Plus l’Alsace nous est fermée, plus les livres qui nous parlent d’elle nous sont précieux. Les éditeurs qui ont publié le bel in-quarto intitulé l’Alsace, le pays et ses habitans, n’ont rien négligé pour que ce volume de 1 000 pages, accompagné de 385 gravures et de 17 cartes, fût vraiment digne du sujet[1]. Ils avaient bien choisi leur auteur. Né à Turckheim en 1842, M. Grad aime passionnément son pays ; c’est en amoureux qu’il le décrit et le raconte. Il a voyagé en Angleterre, en Pologne, en Italie, en Espagne, en Orient ; il a visité le nord de l’Afrique jusqu’au Sahara, l’Égypte jusqu’au Soudan. Mais son Alsace est pour lui le vrai paradis terrestre, l’endroit qu’on ne quitte que pour avoir la joie d’y revenir, le seul où le cœur s’enracine, le seul où l’on veuille vivre et mourir.

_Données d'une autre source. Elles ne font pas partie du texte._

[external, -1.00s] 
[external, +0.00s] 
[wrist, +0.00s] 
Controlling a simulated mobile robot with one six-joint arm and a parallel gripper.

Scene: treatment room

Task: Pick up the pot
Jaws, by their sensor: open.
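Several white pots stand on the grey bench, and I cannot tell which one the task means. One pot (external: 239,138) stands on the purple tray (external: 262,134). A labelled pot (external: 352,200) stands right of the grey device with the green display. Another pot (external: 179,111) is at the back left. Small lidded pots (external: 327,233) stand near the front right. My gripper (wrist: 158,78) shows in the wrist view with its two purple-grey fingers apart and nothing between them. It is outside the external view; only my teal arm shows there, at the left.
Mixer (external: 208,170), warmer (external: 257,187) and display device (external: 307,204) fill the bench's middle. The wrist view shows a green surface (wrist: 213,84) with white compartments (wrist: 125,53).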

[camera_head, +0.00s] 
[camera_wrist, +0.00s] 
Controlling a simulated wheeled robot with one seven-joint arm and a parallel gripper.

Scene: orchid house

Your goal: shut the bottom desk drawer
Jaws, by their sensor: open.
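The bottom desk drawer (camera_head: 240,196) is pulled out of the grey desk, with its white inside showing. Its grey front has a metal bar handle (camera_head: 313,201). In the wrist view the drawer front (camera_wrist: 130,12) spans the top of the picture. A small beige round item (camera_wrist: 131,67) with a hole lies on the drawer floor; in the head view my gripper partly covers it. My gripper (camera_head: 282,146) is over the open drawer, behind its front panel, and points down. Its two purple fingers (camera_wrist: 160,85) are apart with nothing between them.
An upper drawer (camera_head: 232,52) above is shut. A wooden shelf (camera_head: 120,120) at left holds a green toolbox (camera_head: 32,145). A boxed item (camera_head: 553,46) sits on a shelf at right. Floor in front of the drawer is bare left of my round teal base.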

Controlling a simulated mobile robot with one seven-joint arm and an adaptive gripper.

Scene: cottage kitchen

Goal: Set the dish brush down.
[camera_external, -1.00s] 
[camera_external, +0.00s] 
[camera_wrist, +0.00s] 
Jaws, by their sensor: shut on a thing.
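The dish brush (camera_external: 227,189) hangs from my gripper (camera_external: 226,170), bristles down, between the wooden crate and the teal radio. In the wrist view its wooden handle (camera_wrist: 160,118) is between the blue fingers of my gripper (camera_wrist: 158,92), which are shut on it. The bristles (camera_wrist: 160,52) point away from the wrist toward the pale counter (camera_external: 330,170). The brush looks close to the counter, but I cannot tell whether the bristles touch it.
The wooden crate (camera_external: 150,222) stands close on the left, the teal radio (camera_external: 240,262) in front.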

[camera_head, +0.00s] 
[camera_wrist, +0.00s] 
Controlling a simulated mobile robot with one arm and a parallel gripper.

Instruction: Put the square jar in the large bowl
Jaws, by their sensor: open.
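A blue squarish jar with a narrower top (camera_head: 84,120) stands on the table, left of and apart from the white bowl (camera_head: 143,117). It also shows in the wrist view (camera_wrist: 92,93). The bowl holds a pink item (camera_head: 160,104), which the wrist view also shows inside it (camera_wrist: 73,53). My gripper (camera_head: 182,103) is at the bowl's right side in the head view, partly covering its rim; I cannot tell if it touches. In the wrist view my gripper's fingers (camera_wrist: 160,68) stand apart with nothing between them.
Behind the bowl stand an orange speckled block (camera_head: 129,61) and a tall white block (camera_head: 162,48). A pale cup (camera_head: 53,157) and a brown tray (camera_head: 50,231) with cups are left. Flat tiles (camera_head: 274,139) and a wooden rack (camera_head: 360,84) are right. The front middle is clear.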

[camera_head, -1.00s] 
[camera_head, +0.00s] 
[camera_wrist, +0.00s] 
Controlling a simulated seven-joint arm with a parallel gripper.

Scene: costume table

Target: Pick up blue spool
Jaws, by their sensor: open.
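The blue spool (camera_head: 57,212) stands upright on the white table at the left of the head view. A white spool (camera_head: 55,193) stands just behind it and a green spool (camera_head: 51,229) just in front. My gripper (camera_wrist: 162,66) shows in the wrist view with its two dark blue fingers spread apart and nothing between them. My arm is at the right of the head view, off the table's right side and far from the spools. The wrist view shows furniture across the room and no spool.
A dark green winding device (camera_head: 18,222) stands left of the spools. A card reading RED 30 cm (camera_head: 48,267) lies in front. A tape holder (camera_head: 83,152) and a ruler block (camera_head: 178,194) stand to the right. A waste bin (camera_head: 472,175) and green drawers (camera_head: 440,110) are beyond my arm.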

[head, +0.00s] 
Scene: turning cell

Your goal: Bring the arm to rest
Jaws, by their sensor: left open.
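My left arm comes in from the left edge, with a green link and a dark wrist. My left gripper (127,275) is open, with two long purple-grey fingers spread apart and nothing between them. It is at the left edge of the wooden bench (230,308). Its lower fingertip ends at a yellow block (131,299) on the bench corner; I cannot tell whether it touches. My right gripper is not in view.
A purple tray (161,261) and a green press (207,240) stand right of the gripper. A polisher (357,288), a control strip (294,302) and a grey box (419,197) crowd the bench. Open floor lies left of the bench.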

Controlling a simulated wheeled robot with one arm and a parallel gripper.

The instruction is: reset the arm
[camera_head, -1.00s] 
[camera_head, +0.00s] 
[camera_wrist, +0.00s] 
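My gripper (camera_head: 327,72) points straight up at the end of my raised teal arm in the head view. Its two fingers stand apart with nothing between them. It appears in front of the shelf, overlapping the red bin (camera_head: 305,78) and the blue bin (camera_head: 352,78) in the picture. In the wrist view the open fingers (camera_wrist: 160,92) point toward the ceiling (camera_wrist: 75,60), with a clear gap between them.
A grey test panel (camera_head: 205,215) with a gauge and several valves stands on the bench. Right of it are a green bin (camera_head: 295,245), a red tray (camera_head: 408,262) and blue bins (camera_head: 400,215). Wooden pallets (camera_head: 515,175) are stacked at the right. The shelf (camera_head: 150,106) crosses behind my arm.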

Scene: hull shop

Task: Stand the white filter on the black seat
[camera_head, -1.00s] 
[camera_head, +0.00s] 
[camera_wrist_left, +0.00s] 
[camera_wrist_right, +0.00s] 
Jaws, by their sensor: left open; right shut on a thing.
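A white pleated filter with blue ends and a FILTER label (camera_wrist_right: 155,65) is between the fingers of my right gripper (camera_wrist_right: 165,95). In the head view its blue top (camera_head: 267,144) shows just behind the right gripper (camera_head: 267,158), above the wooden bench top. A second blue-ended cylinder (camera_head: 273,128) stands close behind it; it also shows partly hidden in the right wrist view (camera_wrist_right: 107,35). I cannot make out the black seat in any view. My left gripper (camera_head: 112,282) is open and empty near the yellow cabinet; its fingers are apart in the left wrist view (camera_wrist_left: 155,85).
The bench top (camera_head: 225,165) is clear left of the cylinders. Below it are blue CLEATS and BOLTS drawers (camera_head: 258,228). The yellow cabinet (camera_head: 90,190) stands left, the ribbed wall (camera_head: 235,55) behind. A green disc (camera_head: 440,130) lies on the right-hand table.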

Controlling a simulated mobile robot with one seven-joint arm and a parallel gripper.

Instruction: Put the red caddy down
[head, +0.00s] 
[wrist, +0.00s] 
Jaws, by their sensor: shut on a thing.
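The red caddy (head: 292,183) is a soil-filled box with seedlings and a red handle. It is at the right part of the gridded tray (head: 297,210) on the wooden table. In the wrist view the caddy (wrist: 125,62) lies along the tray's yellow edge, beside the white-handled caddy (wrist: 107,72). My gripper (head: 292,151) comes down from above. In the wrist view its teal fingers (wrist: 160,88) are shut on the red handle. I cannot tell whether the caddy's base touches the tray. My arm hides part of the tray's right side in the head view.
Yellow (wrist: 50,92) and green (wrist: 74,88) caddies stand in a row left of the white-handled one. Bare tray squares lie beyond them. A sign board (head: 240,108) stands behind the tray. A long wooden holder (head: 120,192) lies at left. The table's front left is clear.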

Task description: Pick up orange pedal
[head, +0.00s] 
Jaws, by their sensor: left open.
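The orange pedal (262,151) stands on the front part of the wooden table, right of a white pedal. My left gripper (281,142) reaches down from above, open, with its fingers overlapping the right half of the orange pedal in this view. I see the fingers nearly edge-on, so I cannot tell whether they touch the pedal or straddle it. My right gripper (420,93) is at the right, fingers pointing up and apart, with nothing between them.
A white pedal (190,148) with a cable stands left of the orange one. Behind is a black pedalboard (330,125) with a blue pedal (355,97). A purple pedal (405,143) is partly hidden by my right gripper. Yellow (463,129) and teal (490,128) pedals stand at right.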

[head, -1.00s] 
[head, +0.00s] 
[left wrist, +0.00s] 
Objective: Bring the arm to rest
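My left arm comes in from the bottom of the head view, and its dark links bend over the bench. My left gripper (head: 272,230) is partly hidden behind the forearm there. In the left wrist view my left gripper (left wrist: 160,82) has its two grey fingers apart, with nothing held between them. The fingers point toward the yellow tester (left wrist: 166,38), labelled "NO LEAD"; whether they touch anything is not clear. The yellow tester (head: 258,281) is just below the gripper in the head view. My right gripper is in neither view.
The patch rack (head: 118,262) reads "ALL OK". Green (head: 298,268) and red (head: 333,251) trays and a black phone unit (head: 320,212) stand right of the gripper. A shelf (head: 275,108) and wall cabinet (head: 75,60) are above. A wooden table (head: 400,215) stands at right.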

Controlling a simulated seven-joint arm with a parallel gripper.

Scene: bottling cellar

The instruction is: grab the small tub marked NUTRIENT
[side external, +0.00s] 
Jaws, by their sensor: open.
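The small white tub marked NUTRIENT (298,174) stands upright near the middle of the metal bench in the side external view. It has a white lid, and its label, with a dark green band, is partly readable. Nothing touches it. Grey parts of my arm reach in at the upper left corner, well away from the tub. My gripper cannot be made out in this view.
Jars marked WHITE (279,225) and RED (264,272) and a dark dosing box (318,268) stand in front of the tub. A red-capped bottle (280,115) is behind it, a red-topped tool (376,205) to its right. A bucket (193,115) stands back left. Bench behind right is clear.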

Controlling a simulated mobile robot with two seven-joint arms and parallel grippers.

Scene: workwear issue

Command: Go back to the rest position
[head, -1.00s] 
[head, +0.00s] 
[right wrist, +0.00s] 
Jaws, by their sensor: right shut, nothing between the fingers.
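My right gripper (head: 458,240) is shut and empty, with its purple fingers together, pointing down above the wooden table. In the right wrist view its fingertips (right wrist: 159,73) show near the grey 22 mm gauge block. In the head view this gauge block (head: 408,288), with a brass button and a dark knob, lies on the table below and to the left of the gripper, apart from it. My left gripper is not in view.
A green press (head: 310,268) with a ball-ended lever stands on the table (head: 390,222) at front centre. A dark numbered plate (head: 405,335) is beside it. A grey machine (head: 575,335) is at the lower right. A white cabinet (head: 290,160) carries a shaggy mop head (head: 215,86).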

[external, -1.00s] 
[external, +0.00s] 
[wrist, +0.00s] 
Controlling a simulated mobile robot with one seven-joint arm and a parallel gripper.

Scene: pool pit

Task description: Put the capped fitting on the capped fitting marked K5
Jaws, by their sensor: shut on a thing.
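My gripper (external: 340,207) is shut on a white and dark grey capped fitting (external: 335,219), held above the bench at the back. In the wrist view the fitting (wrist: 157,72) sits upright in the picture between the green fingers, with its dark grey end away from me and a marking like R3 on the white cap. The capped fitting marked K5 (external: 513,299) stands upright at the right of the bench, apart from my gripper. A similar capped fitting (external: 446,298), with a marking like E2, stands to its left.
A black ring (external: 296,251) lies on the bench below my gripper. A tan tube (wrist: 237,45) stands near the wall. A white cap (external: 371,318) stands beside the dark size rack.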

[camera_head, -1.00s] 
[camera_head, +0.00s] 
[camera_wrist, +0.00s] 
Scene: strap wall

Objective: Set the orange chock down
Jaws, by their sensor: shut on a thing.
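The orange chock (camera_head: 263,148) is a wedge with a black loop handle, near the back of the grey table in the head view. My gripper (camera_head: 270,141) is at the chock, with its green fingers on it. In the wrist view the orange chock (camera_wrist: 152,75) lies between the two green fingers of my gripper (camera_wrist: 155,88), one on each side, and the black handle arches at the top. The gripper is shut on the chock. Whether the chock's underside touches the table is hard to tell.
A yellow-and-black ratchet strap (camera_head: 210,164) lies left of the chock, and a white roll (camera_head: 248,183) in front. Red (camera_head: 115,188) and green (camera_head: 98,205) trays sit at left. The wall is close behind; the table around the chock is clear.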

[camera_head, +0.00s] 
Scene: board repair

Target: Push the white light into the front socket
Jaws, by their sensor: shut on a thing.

Quand on est à la fois un très chaud patriote alsacien et un des membres les plus en vue de la délégation d’Alsace-Lorraine, un correspondant de l’Institut de France et un député au Reichstag, on est tenu d’être circonspect, et M. Grad s’y applique ; encore ne l’est-il pas assez. Ne s’est-il pas permis un jour d’avancer que les sous-officiers de l’armée allemande se font payer la goutte par leurs hommes ? Il lui en a coûté 500 marks d’amende. Depuis lors, il se surveille beaucoup.

  1. L’Alsace, le pays et ses habitans, par Charles Grad, membre correspondant de l’Institut, député au Reichstag. Paris, 1889 ; Hachette et Cie.